> [To do]:
Exactly the lines from the one containing "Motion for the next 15" through the one containing "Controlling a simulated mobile" must be returned; include both ends and nothing else.

[Records of robot tool calls]

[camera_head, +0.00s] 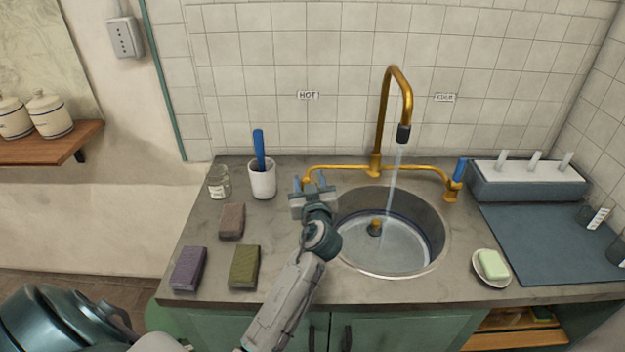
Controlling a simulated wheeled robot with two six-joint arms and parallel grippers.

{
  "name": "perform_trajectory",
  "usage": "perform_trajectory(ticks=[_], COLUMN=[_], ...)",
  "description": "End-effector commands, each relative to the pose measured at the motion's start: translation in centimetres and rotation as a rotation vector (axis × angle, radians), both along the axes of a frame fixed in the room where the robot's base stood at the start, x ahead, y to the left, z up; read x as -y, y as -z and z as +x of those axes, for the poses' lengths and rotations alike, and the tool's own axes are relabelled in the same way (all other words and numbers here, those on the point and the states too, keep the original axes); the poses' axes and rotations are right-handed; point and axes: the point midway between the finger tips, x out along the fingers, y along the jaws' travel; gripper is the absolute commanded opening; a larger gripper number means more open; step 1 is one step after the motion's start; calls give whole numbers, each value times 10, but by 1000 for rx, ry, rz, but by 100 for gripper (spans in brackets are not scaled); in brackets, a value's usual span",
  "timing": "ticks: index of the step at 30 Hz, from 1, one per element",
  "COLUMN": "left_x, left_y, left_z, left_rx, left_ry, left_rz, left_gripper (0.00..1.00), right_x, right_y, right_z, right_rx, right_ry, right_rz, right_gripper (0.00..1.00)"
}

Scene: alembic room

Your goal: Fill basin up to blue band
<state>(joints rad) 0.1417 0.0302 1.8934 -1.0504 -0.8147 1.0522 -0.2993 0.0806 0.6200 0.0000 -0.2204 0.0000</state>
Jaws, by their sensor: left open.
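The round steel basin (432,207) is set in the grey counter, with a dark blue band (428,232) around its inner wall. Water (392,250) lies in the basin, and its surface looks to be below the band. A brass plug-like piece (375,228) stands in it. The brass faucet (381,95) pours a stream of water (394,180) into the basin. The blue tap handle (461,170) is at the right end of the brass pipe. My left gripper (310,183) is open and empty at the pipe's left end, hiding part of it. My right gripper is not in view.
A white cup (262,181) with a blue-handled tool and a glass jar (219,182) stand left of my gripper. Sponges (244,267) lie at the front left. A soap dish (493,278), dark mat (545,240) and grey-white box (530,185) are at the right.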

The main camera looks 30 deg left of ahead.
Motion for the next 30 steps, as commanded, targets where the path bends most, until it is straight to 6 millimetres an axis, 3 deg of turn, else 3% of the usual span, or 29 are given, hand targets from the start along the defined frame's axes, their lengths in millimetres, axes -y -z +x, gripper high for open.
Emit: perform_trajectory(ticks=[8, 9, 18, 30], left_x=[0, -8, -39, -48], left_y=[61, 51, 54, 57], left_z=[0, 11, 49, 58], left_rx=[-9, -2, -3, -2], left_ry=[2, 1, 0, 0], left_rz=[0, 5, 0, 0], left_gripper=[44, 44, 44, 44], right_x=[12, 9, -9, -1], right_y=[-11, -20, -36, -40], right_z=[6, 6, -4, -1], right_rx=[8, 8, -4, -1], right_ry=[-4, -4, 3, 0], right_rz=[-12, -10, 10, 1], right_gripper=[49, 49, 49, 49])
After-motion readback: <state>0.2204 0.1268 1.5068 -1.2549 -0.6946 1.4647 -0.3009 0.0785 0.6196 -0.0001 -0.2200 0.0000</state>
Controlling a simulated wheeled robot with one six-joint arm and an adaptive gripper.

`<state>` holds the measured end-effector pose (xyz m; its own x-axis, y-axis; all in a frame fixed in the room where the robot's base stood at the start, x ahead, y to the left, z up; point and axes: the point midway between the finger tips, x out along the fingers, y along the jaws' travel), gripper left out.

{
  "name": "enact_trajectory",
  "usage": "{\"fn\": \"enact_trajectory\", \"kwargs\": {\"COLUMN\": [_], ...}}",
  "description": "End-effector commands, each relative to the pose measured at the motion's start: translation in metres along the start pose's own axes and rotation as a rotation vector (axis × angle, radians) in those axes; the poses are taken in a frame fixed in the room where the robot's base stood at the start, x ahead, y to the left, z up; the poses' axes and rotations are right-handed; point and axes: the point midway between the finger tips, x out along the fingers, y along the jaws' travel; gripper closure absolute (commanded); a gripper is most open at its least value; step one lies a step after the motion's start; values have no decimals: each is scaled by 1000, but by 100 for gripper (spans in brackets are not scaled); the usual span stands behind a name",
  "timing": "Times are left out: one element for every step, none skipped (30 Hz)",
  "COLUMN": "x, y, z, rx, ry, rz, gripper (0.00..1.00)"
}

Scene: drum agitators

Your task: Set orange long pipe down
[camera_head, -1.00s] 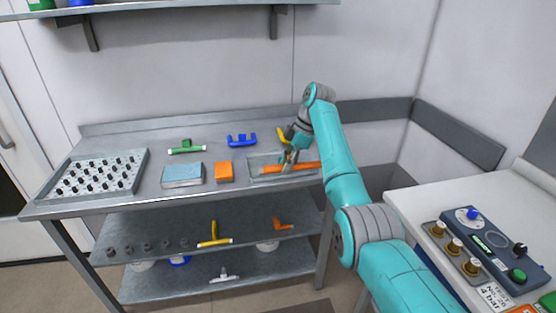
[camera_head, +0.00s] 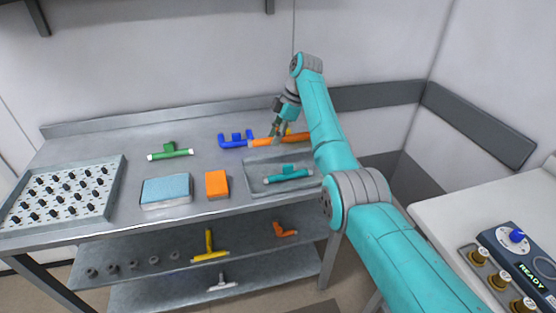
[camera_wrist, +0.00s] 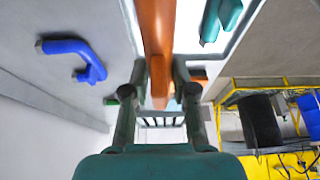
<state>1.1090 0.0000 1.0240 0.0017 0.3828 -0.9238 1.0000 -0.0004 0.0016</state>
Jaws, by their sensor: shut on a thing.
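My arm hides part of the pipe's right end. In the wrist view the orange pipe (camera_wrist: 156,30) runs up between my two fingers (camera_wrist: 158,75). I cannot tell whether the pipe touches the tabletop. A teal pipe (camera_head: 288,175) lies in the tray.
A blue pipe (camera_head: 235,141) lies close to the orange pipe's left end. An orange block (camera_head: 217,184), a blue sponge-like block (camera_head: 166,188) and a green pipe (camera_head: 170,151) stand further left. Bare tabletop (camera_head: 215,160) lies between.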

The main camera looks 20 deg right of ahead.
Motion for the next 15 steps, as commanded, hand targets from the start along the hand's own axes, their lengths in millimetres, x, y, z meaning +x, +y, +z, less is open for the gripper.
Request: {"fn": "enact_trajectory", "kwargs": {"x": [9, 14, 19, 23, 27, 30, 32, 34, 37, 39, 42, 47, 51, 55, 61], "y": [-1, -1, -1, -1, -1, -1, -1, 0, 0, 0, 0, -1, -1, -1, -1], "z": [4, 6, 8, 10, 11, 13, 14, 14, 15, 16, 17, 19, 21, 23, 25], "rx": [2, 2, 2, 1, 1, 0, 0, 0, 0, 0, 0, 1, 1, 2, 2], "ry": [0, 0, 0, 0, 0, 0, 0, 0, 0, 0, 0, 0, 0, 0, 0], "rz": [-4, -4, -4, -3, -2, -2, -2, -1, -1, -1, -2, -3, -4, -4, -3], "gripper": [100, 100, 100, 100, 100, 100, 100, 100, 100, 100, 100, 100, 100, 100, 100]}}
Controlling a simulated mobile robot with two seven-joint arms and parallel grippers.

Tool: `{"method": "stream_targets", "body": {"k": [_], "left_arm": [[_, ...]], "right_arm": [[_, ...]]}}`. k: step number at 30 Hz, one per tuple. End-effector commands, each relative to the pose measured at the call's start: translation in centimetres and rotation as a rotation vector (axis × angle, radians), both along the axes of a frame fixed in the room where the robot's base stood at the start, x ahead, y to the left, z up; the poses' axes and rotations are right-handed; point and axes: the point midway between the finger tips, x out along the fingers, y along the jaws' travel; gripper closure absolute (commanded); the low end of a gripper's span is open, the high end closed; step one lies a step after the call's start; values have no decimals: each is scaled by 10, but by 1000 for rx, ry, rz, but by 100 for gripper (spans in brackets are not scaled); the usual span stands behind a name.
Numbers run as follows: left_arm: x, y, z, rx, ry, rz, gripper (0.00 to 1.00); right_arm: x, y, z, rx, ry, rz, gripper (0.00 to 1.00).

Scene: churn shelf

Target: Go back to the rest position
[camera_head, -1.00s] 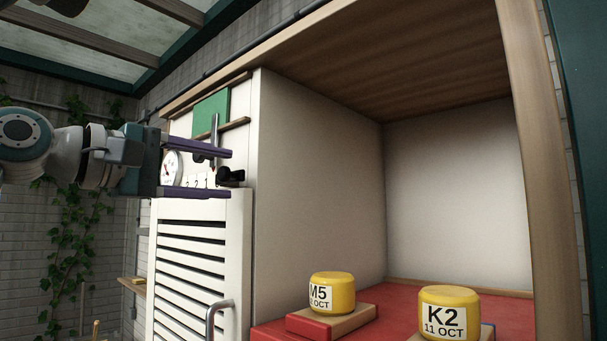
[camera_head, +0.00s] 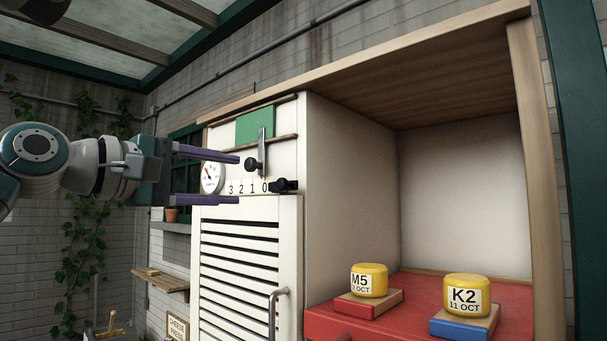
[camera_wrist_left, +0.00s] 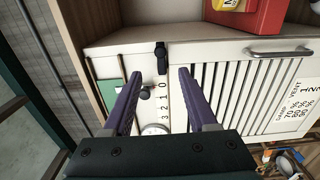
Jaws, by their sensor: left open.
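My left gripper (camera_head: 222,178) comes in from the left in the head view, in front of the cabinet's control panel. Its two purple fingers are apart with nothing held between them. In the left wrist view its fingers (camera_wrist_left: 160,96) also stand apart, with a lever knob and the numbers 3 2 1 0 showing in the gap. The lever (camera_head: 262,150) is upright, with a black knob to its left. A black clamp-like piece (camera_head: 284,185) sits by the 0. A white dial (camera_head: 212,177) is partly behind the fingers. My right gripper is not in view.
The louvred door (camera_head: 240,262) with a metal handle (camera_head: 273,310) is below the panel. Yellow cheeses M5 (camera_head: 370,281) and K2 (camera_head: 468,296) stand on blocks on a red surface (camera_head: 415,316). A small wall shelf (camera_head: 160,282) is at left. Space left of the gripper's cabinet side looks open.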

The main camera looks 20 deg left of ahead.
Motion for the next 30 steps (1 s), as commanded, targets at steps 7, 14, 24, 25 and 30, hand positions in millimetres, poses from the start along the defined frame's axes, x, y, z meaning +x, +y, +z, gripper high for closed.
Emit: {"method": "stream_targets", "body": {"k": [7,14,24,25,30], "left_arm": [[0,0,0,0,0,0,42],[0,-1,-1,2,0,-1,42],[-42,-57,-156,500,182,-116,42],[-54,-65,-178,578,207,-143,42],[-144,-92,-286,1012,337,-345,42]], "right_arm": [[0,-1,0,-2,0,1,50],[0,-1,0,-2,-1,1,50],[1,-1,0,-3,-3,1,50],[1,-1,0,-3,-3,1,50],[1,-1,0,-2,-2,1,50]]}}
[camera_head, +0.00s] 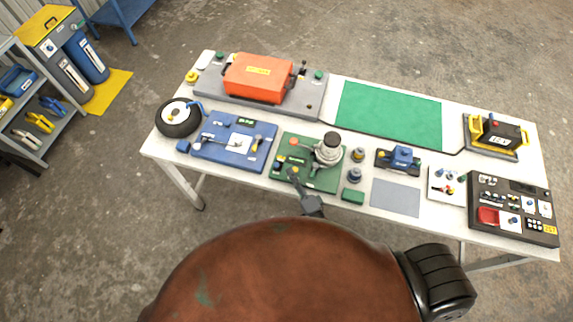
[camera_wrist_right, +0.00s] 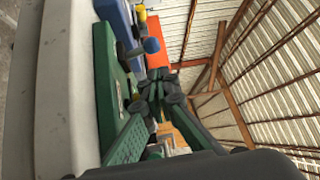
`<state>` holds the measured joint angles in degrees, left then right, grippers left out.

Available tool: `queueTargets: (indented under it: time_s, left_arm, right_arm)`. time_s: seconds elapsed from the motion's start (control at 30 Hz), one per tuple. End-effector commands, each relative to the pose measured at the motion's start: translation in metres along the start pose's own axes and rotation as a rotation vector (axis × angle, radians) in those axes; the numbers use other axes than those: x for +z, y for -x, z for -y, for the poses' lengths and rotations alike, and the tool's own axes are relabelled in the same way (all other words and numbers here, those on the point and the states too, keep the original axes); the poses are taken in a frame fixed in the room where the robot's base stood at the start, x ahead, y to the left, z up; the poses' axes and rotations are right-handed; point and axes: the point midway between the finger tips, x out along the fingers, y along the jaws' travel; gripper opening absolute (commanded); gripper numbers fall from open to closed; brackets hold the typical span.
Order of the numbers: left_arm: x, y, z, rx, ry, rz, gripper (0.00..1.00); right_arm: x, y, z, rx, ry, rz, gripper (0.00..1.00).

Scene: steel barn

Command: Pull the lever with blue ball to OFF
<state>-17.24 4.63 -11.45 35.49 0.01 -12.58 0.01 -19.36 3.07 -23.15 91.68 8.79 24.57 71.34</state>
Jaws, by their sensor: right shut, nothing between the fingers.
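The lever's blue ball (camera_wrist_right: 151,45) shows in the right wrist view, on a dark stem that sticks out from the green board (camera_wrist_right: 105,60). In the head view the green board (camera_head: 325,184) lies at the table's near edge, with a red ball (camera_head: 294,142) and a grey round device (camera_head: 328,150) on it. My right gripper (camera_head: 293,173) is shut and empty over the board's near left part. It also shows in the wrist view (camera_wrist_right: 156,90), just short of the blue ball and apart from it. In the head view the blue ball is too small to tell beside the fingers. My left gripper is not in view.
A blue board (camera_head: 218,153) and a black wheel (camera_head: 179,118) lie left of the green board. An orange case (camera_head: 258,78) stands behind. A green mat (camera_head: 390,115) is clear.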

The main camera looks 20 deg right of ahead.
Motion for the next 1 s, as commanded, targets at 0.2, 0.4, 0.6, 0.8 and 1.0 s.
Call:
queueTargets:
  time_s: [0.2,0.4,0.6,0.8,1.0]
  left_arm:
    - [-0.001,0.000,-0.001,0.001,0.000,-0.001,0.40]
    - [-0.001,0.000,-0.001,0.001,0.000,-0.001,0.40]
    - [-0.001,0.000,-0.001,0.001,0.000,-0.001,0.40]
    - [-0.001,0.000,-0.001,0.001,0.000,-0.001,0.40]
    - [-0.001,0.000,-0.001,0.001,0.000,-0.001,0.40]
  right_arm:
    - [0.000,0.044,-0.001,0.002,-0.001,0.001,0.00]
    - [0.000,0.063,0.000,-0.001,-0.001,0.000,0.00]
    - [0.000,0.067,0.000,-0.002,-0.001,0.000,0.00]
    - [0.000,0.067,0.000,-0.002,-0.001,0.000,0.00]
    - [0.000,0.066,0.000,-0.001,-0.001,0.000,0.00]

> [In response]:
Motion for the next 15 steps, as commanded, hand targets from the start along the hand's own axes, their lengths in millimetres, x, y, z meaning +x, +y, +z, less is open for the gripper.
Request: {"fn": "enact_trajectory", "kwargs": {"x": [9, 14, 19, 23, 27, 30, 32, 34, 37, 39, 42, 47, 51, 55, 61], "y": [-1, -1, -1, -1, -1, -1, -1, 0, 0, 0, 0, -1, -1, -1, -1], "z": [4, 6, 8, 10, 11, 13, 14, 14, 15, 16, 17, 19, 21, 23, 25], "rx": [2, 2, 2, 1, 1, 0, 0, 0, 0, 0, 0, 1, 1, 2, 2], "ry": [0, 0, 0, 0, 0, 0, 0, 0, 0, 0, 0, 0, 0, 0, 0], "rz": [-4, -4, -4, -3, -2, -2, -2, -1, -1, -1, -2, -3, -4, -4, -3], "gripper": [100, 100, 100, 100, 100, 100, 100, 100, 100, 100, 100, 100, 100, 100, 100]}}
Controlling a simulated mobile robot with two seven-joint arms and parallel grippers.

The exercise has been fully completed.